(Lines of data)
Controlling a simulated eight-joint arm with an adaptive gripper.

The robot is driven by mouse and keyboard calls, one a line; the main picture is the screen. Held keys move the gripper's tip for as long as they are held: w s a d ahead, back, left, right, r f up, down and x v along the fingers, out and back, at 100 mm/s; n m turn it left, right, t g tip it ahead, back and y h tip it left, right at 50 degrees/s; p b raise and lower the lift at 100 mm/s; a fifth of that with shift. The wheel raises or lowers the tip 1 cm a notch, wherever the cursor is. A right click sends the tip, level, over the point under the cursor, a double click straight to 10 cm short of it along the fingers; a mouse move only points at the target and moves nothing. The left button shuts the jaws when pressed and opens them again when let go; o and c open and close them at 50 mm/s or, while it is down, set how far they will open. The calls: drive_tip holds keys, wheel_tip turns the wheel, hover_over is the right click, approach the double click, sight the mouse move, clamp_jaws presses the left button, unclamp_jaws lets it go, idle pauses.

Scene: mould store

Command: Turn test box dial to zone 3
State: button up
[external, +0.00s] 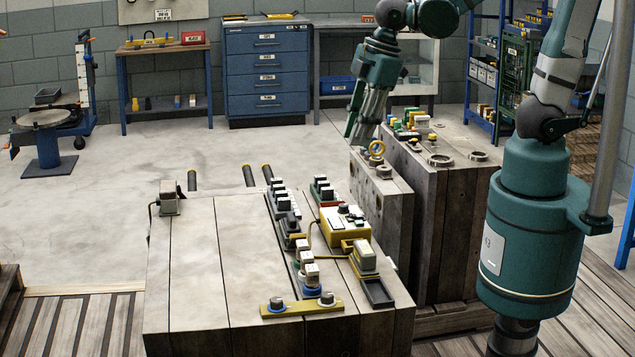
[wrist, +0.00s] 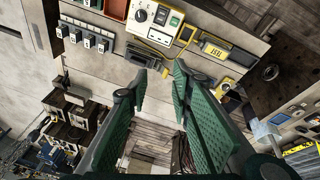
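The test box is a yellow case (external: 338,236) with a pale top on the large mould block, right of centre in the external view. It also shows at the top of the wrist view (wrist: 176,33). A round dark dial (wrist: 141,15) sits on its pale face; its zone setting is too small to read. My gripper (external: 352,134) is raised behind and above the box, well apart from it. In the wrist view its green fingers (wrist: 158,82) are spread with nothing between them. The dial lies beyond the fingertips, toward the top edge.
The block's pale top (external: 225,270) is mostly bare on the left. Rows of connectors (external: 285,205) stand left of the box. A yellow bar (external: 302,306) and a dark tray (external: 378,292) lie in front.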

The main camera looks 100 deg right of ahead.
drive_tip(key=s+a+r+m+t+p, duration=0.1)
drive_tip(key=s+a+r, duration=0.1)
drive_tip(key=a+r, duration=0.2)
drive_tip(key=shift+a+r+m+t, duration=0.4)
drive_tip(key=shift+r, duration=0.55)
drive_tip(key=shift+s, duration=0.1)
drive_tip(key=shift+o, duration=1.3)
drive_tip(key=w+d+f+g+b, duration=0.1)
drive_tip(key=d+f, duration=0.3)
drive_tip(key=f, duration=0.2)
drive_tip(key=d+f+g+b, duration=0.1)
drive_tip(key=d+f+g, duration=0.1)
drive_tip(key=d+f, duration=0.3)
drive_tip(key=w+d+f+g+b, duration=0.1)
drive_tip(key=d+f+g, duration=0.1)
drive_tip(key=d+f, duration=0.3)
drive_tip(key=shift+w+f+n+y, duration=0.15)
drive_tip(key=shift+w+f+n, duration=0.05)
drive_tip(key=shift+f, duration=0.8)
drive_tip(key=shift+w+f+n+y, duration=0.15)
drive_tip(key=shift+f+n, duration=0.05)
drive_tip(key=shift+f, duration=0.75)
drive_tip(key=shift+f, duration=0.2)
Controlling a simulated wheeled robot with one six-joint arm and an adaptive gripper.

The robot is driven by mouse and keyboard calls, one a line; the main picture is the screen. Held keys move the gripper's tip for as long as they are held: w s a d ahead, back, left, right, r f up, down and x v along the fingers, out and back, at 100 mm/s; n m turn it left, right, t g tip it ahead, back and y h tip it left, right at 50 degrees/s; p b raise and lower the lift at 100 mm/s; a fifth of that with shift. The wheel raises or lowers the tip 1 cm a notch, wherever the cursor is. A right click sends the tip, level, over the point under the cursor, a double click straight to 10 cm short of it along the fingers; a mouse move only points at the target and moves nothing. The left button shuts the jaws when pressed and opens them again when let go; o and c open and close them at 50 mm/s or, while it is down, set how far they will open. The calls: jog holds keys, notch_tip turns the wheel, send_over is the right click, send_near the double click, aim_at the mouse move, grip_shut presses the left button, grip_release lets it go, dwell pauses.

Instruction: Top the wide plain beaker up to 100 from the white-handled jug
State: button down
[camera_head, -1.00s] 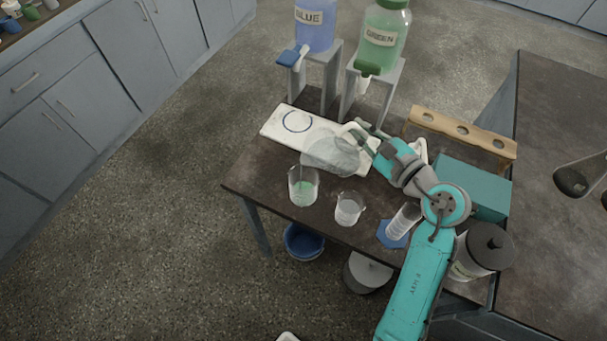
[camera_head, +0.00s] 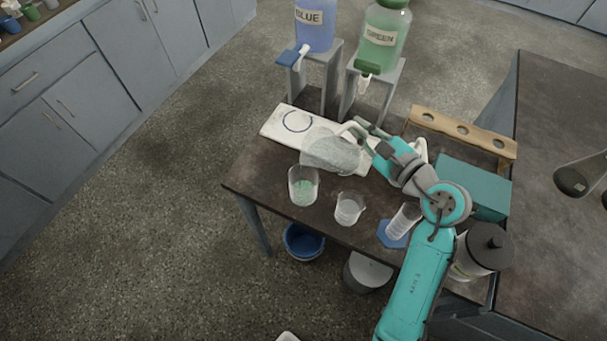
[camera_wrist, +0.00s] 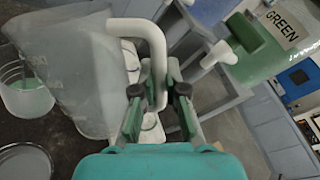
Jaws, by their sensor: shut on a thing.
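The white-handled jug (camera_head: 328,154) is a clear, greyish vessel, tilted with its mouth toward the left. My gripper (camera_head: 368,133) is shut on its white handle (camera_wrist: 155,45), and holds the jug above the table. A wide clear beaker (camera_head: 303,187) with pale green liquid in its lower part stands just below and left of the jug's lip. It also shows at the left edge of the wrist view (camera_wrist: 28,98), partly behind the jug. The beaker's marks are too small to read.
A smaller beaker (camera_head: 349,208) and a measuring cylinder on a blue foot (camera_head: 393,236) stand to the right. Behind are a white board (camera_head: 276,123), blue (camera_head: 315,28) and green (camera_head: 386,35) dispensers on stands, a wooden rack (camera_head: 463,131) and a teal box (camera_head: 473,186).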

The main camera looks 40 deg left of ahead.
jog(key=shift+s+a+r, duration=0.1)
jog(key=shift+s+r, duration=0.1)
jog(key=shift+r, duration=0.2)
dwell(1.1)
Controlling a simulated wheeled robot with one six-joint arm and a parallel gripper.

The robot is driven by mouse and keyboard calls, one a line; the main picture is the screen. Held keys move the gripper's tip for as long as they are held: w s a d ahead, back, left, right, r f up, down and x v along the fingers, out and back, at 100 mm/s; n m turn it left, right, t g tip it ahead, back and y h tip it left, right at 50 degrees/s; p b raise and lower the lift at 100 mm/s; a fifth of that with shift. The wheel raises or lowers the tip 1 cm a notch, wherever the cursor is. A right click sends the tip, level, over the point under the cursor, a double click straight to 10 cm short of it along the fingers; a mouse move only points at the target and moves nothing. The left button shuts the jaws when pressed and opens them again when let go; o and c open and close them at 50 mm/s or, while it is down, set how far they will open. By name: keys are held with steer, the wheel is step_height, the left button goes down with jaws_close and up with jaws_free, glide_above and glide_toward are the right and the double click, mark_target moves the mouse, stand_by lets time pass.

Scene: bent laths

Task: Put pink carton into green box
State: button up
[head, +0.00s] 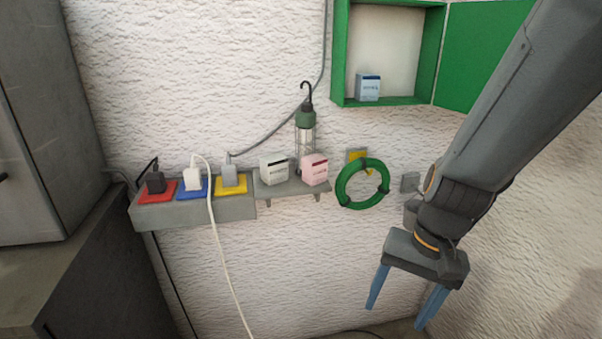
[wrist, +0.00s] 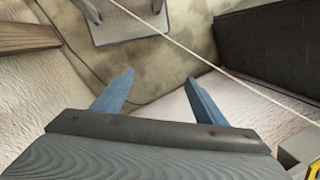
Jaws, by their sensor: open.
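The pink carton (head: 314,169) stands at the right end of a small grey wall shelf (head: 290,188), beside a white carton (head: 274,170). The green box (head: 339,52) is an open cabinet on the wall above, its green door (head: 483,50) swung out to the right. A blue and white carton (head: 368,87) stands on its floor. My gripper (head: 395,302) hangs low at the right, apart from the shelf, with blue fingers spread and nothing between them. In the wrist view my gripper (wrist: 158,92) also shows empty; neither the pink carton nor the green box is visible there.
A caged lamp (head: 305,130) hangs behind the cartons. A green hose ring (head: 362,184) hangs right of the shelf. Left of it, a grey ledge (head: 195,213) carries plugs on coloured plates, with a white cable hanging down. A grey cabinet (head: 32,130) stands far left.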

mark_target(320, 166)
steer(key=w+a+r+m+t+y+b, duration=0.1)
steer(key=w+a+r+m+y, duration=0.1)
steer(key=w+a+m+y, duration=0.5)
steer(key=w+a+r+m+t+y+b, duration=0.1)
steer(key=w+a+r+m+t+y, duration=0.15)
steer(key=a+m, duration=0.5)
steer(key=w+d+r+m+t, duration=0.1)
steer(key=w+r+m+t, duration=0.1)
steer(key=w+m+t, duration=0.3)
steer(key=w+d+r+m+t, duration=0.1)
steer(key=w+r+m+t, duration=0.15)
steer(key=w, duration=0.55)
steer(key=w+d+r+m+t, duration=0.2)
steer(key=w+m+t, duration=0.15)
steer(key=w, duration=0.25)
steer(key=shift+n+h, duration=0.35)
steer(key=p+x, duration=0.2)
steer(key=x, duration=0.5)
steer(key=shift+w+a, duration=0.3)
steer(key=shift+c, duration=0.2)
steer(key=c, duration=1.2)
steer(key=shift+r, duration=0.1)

> _PROBLEM DETAILS_
Copy out each line exactly, without the pictures.

> _TASK RESPONSE_
Controlling a simulated eight-joint arm with an adaptive gripper.

The robot is driven by mouse and keyboard calls, one a line; the main picture is the screen. Held keys move the gripper's tip for as long as they are held: w s a d ahead, back, left, right, r f up, down and x v along the fingers, out and back, at 100 mm/s; n m turn it left, right, t g tip it ahead, back and y h tip it left, right at 50 degrees/s; p b raise and lower the lift at 100 mm/s; a fifth of that with shift. The wheel raises or lowers the tip 1 cm a notch, wherever the cursor is. A right click sends the tip, level, over the point under the cursor, a double click straight to 10 cm short of it along the fingers; a mouse move only points at the target and moves nothing. The left button shuts the jaws when pressed and opens them again when let go; o and c open and close them at 50 mm/s or, while it is down, set how far they will open. The calls: drive_tip holds keys, wheel_tip turns the wheel, hover_over is the right click, approach the double click, sight the mouse move, clamp_jaws presses the left button, unclamp_jaws lets it go, idle pauses.

Scene: mould store

Command: Turn test box dial to zone 3
State: button up
[external, +0.00s] 
[wrist, +0.00s] 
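The test box is a yellow case (external: 338,236) with a pale top on the large mould block, right of centre in the external view. It also shows at the top of the wrist view (wrist: 176,33). A round dark dial (wrist: 141,15) sits on its pale face; its zone setting is too small to read. My gripper (external: 352,134) is raised behind and above the box, well apart from it. In the wrist view its green fingers (wrist: 158,82) are spread with nothing between them. The dial lies beyond the fingertips, toward the top edge.
The block's pale top (external: 225,270) is mostly bare on the left. Rows of connectors (external: 285,205) stand left of the box. A yellow bar (external: 302,306) and a dark tray (external: 378,292) lie in front.

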The main camera looks 100 deg right of ahead.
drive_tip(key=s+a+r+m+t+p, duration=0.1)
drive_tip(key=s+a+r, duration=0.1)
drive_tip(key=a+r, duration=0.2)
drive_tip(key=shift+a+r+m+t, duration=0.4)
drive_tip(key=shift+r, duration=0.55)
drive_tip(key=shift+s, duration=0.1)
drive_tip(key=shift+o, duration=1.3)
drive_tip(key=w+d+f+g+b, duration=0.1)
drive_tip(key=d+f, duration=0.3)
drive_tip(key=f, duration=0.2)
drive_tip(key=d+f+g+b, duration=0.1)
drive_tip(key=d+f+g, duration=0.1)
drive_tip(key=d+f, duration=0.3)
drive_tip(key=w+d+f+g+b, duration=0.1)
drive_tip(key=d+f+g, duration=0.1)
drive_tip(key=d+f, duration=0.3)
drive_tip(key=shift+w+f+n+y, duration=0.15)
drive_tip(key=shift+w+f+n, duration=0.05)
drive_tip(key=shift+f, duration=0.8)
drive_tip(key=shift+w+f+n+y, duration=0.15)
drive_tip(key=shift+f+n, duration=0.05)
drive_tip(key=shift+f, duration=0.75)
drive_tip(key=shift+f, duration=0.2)
Controlling a simulated wheeled robot with one six-joint arm and an adaptive gripper.

The robot is driven by mouse and keyboard calls, one a line; the main picture is the screen. Held keys move the gripper's tip for as long as they are held: w s a d ahead, back, left, right, r f up, down and x v along the fingers, out and back, at 100 mm/s; n m turn it left, right, t g tip it ahead, back and y h tip it left, right at 50 degrees/s; p b raise and lower the lift at 100 mm/s; a fifth of that with shift. The wheel raises or lowers the tip 1 cm a notch, wherever the cursor is. A right click sends the tip, level, over the point under the cursor, a double click straight to 10 cm short of it along the fingers; a mouse move only points at the target and moves nothing. The left button shuts the jaws when pressed and opens them again when let go; o and c open and close them at 50 mm/s or, while it is down, set how far they will open. The calls: jog holds keys, notch_tip turns the wheel, send_over is the right click, send_near the double click, aim_at the mouse move, grip_shut presses the left button, grip_release lets it go, dwell pauses.

Instruction: Top the wide plain beaker up to 100 from the white-handled jug
State: button down
[camera_head, -1.00s] 
[camera_head, +0.00s] 
[camera_wrist, +0.00s] 
Jaws, by their sensor: shut on a thing.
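The white-handled jug (camera_head: 328,154) is a clear, greyish vessel, tilted with its mouth toward the left. My gripper (camera_head: 368,133) is shut on its white handle (camera_wrist: 155,45), and holds the jug above the table. A wide clear beaker (camera_head: 303,187) with pale green liquid in its lower part stands just below and left of the jug's lip. It also shows at the left edge of the wrist view (camera_wrist: 28,98), partly behind the jug. The beaker's marks are too small to read.
A smaller beaker (camera_head: 349,208) and a measuring cylinder on a blue foot (camera_head: 393,236) stand to the right. Behind are a white board (camera_head: 276,123), blue (camera_head: 315,28) and green (camera_head: 386,35) dispensers on stands, a wooden rack (camera_head: 463,131) and a teal box (camera_head: 473,186).

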The main camera looks 40 deg left of ahead.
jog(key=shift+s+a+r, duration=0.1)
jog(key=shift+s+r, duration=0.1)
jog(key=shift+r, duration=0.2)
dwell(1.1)
Controlling a simulated wheeled robot with one six-joint arm and a parallel gripper.

The robot is driven by mouse and keyboard calls, one a line; the main picture is the screen. Held keys move the gripper's tip for as long as they are held: w s a d ahead, back, left, right, r f up, down and x v along the fingers, out and back, at 100 mm/s; n m turn it left, right, t g tip it ahead, back and y h tip it left, right at 50 degrees/s; p b raise and lower the lift at 100 mm/s; a fifth of that with shift. The wheel raises or lowers the tip 1 cm a notch, wherever the cursor is. A right click sends the tip, level, over the point under the cursor, a double click straight to 10 cm short of it along the fingers; a mouse move only points at the target and moves nothing. The left button shuts the jaws when pressed and opens them again when let go; o and c open and close them at 50 mm/s or, while it is down, set how far they will open. By name: keys are held with steer, the wheel is step_height, the left button goes down with jaws_close and up with jaws_free, glide_above and glide_toward are the right and the double click, mark_target moves the mouse, stand_by lets time pass.

Scene: bent laths

Task: Put pink carton into green box
State: button up
[head, +0.00s] 
[wrist, +0.00s] 
Jaws, by their sensor: open.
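The pink carton (head: 314,169) stands at the right end of a small grey wall shelf (head: 290,188), beside a white carton (head: 274,170). The green box (head: 339,52) is an open cabinet on the wall above, its green door (head: 483,50) swung out to the right. A blue and white carton (head: 368,87) stands on its floor. My gripper (head: 395,302) hangs low at the right, apart from the shelf, with blue fingers spread and nothing between them. In the wrist view my gripper (wrist: 158,92) also shows empty; neither the pink carton nor the green box is visible there.
A caged lamp (head: 305,130) hangs behind the cartons. A green hose ring (head: 362,184) hangs right of the shelf. Left of it, a grey ledge (head: 195,213) carries plugs on coloured plates, with a white cable hanging down. A grey cabinet (head: 32,130) stands far left.

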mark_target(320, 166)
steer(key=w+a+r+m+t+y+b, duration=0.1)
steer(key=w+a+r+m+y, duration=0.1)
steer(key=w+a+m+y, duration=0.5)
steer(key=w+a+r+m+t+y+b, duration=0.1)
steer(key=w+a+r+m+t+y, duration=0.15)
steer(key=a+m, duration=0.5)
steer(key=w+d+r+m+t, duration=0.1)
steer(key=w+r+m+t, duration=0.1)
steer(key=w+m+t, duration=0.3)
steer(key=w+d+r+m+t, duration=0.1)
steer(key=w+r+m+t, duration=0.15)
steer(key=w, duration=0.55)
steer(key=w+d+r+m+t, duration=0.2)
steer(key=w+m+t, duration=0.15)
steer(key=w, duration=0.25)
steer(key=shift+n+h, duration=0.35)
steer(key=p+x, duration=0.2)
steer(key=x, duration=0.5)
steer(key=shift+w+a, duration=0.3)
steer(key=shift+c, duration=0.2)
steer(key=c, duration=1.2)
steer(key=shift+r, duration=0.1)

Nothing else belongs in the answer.